-- Start of Listed entries --

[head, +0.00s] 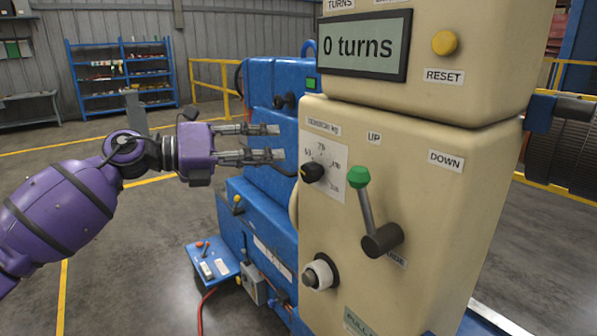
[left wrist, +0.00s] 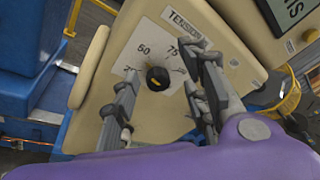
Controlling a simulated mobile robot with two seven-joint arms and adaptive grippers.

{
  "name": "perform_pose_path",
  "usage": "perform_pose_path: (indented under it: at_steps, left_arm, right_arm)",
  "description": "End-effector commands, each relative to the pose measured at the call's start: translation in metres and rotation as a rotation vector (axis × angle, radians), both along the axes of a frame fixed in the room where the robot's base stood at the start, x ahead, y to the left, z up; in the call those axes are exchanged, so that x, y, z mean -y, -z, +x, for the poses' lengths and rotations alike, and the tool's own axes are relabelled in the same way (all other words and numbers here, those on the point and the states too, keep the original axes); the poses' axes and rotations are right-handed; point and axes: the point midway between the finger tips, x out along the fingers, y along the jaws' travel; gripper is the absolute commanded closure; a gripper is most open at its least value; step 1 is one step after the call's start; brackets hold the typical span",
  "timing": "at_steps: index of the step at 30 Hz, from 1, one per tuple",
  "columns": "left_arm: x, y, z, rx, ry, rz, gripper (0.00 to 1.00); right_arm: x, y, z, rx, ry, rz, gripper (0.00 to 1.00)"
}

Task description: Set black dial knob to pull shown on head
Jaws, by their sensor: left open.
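The black dial knob (head: 313,172) is on a pale scale plate (head: 333,178) at the left of the cream machine head (head: 420,210). In the left wrist view the knob (left wrist: 158,78) shows a yellowish mark and stands between the lines of my two fingers, near marks 50 and 75. My left gripper (head: 282,142) is open and empty, left of the knob and a little above it in the head view, apart from it. The gripper also shows in the left wrist view (left wrist: 165,75). The knob's exact setting is too small to read. My right gripper is not in view.
A lever with a green ball (head: 359,177) stands just right of the dial. A white-and-black knob (head: 318,274) sits below. The display (head: 365,46) reads 0 turns, beside a yellow reset button (head: 445,43). A blue machine body (head: 270,100) stands behind the gripper.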

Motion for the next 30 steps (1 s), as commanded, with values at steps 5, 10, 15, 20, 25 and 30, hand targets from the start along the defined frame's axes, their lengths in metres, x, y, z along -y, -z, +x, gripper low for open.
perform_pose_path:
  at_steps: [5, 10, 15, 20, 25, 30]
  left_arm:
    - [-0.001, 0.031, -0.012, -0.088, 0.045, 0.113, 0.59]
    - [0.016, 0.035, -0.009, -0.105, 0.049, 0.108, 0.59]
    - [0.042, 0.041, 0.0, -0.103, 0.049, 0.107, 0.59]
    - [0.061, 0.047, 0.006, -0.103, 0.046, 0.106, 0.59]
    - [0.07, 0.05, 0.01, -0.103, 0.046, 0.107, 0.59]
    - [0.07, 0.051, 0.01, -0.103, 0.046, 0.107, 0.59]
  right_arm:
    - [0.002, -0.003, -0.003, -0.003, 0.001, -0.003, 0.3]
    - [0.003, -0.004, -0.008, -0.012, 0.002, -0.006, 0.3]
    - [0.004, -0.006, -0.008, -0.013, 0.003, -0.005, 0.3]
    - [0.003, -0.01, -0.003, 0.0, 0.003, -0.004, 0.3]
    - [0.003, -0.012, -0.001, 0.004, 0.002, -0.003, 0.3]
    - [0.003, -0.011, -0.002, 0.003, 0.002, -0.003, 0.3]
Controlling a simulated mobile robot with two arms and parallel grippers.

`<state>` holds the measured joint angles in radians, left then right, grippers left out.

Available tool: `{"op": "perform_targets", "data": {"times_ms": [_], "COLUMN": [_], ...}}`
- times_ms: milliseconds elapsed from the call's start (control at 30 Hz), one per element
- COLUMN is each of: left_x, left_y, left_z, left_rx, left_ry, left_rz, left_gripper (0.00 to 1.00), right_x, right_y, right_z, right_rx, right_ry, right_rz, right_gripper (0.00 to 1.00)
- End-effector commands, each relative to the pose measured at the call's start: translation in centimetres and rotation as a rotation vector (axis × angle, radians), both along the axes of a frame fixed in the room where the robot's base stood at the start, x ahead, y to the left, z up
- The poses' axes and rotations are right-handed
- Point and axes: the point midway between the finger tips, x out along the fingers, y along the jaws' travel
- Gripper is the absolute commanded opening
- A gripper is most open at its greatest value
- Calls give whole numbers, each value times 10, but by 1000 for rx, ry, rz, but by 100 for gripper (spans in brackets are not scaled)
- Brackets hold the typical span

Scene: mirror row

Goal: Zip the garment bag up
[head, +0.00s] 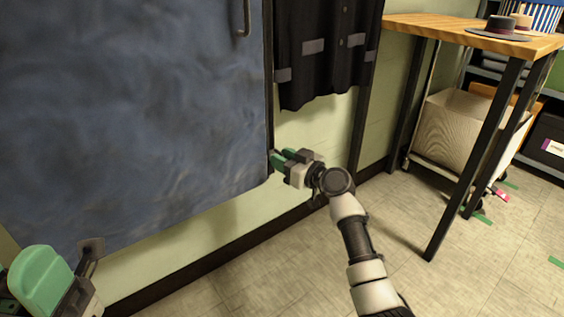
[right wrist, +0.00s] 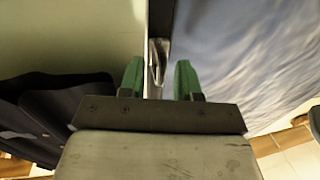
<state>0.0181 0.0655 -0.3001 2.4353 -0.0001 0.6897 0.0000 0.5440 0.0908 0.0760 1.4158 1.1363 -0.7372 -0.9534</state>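The garment bag (head: 130,110) is a large blue cloth panel at the left of the head view, with a dark band down its right edge. A metal zip pull (right wrist: 158,58) shows in the right wrist view on the dark strip beside the blue cloth. My right gripper (head: 275,160) is at the bag's lower right corner. In the wrist view its green fingers (right wrist: 159,78) are apart, one on each side of the pull, with gaps visible. My left gripper (head: 62,268) is partly visible at the lower left, below the bag; its finger gap is unclear.
A dark garment (head: 325,55) with grey patches hangs right of the bag. A wooden table (head: 440,28) with hats stands at the right, its dark legs reaching the floor. A beige bin (head: 455,125) is behind them. Tiled floor (head: 480,270) is open at lower right.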

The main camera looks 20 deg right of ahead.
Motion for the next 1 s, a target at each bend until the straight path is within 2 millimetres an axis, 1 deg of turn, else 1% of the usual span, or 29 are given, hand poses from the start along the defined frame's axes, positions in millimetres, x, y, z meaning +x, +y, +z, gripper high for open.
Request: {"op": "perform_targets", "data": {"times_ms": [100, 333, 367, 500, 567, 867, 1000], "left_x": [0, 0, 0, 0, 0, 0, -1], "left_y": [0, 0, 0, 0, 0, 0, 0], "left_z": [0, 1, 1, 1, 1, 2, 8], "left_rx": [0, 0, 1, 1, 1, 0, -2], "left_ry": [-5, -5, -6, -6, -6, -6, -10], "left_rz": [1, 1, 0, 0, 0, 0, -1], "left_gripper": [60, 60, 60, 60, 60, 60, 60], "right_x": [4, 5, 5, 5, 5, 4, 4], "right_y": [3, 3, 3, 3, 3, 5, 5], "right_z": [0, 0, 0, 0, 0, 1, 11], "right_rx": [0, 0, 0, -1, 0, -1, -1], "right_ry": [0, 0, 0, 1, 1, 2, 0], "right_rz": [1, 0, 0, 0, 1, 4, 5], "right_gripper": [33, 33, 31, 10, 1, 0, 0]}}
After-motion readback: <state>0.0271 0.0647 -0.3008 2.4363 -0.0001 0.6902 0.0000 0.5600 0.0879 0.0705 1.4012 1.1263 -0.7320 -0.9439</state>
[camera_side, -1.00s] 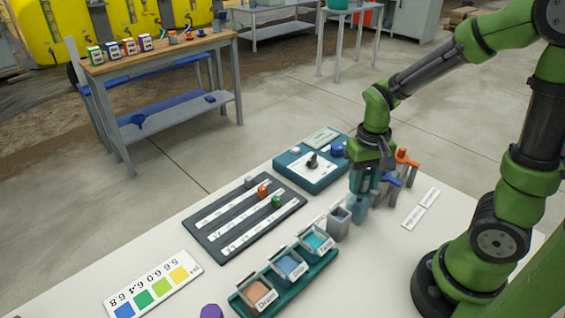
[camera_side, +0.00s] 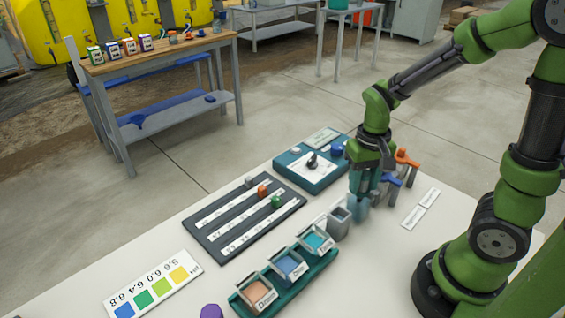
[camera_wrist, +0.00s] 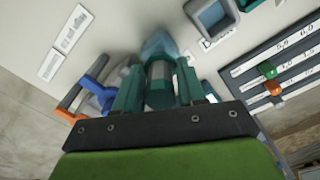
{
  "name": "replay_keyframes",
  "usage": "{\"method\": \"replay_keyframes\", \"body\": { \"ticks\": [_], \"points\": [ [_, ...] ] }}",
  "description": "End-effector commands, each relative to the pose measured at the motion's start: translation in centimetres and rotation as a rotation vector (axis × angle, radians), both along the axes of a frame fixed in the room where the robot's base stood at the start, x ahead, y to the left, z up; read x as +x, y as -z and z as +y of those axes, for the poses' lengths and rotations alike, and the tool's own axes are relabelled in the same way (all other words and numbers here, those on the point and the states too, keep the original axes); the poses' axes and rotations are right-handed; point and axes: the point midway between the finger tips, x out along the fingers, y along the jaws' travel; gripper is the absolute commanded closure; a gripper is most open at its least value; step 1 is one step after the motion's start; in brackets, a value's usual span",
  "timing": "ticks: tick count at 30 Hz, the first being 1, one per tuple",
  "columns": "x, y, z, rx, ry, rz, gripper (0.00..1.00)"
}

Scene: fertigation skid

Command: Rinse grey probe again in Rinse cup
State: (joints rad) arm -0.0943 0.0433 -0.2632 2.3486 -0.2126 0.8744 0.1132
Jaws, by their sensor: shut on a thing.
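My gripper (camera_side: 364,182) points down near the right end of the white table. Its teal fingers are shut on the grey probe, whose grey cylindrical body (camera_wrist: 160,85) shows between them in the wrist view. A translucent blue cup (camera_side: 357,209), seemingly the Rinse cup, stands directly below the gripper; it also shows, blurred, in the wrist view (camera_wrist: 158,44). The probe's lower end is hidden, so I cannot tell how deep it sits in the cup.
A blue-handled probe (camera_side: 391,180) and an orange-handled one (camera_side: 406,158) stand close right of my gripper. A grey square cup (camera_side: 339,224) and a teal tray (camera_side: 322,262) with several sample cups are to the left. A teal meter box (camera_side: 318,172) stands behind.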

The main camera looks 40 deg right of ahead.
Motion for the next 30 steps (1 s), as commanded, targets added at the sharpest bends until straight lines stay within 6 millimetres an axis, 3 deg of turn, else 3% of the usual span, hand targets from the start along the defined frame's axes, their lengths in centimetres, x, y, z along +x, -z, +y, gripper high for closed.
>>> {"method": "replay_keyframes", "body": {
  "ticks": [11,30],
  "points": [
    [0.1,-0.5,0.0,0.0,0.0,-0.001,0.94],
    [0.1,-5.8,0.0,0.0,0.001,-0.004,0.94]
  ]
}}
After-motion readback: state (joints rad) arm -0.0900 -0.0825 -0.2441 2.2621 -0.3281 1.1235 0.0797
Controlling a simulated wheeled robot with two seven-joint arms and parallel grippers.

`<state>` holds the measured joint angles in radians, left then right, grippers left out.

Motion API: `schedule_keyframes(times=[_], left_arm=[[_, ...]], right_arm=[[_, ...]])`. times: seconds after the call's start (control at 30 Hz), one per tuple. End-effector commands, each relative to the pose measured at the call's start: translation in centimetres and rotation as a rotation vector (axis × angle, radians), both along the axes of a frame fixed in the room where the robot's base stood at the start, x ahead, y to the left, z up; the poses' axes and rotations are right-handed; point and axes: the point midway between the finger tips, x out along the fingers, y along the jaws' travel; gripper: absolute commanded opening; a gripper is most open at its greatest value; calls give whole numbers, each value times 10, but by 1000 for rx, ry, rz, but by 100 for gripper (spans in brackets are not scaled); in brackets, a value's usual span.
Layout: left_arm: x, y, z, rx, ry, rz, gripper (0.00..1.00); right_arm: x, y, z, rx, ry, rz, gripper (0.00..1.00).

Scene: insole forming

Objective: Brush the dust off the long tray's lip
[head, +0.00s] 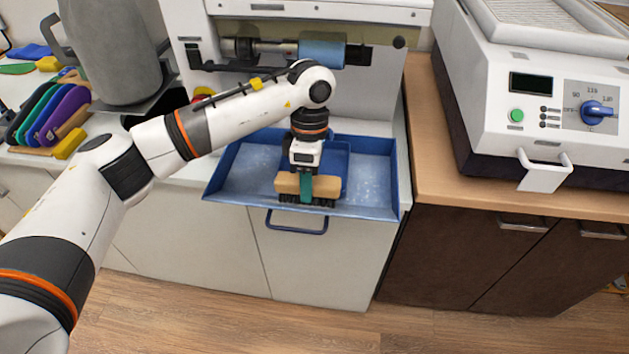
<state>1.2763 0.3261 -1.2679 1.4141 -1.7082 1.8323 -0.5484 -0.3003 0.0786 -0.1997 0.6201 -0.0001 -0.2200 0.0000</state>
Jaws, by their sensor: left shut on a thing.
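The long blue tray (372,172) sits under the white machine, its front lip (365,213) facing me. Pale dust marks show on the tray floor and along the lip. My left gripper (306,178) reaches in from the left and points down over the middle of the tray's front. It is shut on a brush (325,187) with a tan wooden body, a teal middle and dark bristles. The bristles are at the front lip; whether they touch it I cannot tell. My left arm and the brush hide part of the tray. My right gripper is not in view.
A blue handle (297,228) hangs below the lip. A roller (322,52) sits above the tray. To the right, a white press with a blue knob (597,112) stands on a wooden counter (435,150). Coloured insoles (62,112) and a grey container (112,50) stand at the left.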

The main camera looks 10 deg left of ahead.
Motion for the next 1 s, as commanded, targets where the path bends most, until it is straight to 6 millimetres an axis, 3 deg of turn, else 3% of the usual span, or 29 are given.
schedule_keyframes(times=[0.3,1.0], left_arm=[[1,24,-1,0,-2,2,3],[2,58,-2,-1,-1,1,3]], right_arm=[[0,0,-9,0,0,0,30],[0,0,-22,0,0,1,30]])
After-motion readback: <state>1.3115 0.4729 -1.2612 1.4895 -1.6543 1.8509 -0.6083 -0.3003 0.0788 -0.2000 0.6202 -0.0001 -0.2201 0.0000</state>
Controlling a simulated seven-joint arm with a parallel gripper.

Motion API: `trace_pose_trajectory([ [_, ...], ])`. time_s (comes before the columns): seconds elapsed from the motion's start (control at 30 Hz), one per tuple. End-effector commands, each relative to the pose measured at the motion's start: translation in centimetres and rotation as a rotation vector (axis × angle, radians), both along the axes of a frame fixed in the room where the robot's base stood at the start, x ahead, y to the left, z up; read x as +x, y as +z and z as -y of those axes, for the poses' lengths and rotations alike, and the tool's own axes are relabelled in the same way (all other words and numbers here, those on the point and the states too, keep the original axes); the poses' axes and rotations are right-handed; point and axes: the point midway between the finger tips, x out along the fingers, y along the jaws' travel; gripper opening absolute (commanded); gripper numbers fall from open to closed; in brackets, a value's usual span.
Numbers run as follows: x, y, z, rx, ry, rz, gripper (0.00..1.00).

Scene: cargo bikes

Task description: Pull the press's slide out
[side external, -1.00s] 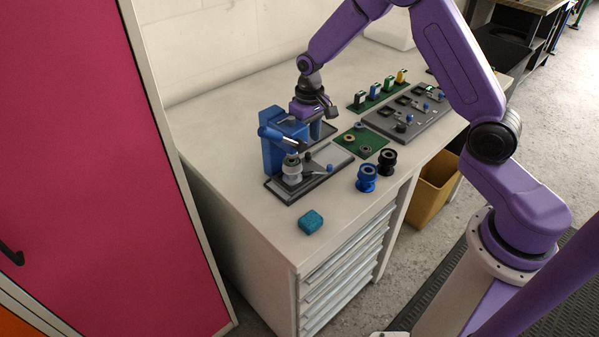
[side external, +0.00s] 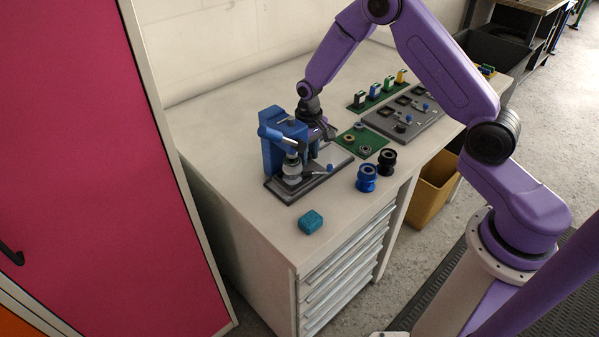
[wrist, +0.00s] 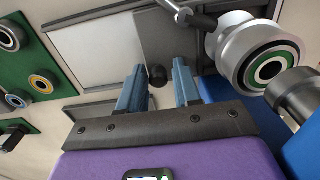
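The blue press (side external: 272,150) stands on a grey base plate near the left of the bench. Its slide (wrist: 190,45) is a flat grey plate with a small dark knob (wrist: 158,75). My gripper (side external: 315,156) is low beside the press, just above the plate. In the wrist view its two blue-grey fingers (wrist: 159,85) are open, one on each side of the knob, with gaps visible. A silver cylinder with a green ring (wrist: 265,62) sits at the press, right of my fingers. It also shows in the side view (side external: 292,168).
A grey lever with a blue knob (side external: 330,168) lies low by the press. A green board with rings (side external: 362,141), blue (side external: 366,180) and black (side external: 387,163) spools stand to the right. A teal block (side external: 311,222) lies near the front. The bench front-left is clear.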

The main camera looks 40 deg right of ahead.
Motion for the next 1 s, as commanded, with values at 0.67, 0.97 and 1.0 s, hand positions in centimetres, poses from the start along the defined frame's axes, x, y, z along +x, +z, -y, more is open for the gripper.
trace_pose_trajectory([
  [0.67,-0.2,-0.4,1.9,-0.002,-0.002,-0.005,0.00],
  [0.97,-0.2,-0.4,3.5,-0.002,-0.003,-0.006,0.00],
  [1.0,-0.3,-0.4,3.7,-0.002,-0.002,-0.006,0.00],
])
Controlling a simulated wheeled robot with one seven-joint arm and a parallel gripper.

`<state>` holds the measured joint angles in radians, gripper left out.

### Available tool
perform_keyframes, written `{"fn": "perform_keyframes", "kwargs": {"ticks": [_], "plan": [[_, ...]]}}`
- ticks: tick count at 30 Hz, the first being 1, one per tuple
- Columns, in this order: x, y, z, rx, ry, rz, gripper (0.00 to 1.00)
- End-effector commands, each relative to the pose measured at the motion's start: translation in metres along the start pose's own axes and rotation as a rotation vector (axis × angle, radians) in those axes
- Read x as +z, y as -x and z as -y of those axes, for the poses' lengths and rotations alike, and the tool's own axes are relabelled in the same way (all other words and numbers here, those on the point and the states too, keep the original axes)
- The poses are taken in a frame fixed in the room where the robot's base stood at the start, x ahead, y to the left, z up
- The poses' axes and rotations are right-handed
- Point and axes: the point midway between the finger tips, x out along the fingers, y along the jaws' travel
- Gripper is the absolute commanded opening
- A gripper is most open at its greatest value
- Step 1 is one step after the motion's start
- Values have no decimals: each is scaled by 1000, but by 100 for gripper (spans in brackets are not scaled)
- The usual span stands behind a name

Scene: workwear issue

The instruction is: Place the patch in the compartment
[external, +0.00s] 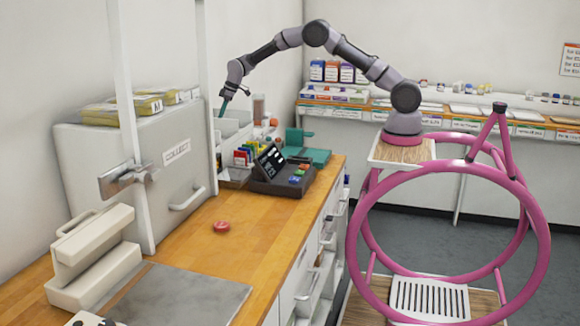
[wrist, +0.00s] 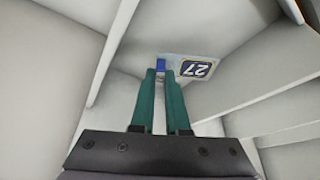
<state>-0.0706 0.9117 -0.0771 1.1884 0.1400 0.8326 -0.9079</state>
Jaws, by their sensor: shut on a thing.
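My gripper (external: 222,109) points down over white compartments (external: 230,127) at the back of the wooden counter in the external view. In the wrist view, its two green fingers (wrist: 160,74) are nearly together, shut on a small flat patch (wrist: 172,60) at their tips. The patch looks pale grey with a blue part at the fingertips. A dark blue plate reading 27 (wrist: 197,68), upside down, shows beside the tips; I cannot tell whether it belongs to the patch. Pale compartment walls (wrist: 265,60) surround the fingers. Contact between patch and compartment cannot be made out.
A dark card terminal (external: 275,168) and a teal device (external: 305,147) stand right of the compartments. A tall white panel and a grey COLLECT cabinet (external: 150,160) stand left.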

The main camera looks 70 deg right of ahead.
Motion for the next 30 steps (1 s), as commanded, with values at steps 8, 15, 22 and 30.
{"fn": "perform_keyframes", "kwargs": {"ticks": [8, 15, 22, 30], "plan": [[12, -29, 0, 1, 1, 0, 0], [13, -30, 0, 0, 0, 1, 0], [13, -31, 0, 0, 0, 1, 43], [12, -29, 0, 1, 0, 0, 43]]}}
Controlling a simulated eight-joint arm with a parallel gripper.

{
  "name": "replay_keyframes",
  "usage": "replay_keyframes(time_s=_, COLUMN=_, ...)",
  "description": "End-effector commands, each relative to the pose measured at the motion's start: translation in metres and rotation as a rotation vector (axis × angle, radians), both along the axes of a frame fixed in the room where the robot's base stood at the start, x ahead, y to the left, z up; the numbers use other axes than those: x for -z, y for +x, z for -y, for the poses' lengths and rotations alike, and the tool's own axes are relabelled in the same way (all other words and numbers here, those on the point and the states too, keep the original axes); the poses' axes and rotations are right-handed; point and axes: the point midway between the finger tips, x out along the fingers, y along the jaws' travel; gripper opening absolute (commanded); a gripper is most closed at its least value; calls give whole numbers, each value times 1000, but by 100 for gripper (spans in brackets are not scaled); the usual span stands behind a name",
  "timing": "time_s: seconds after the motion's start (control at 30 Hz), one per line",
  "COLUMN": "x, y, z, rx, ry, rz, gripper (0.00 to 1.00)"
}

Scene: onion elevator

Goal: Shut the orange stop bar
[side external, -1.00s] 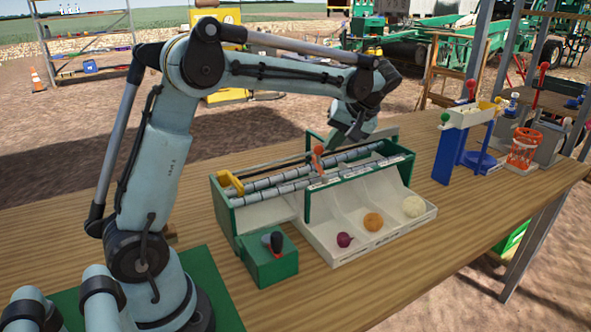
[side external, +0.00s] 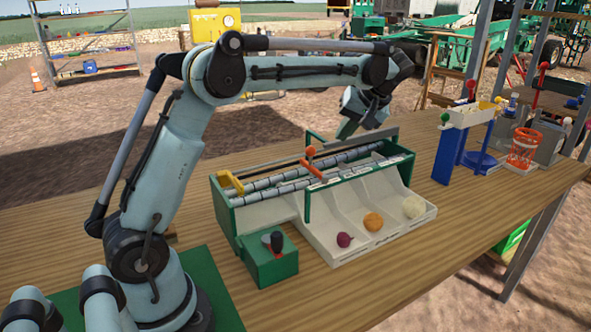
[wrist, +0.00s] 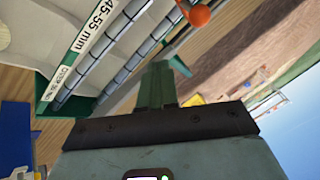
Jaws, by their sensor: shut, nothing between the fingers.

-- End of Listed entries --

• Set problem:
Using the listing above, show each line holding the string "Scene".

• Complete answer:
Scene: mirror row
Scene: fertigation skid
Scene: insole forming
Scene: cargo bikes
Scene: workwear issue
Scene: onion elevator

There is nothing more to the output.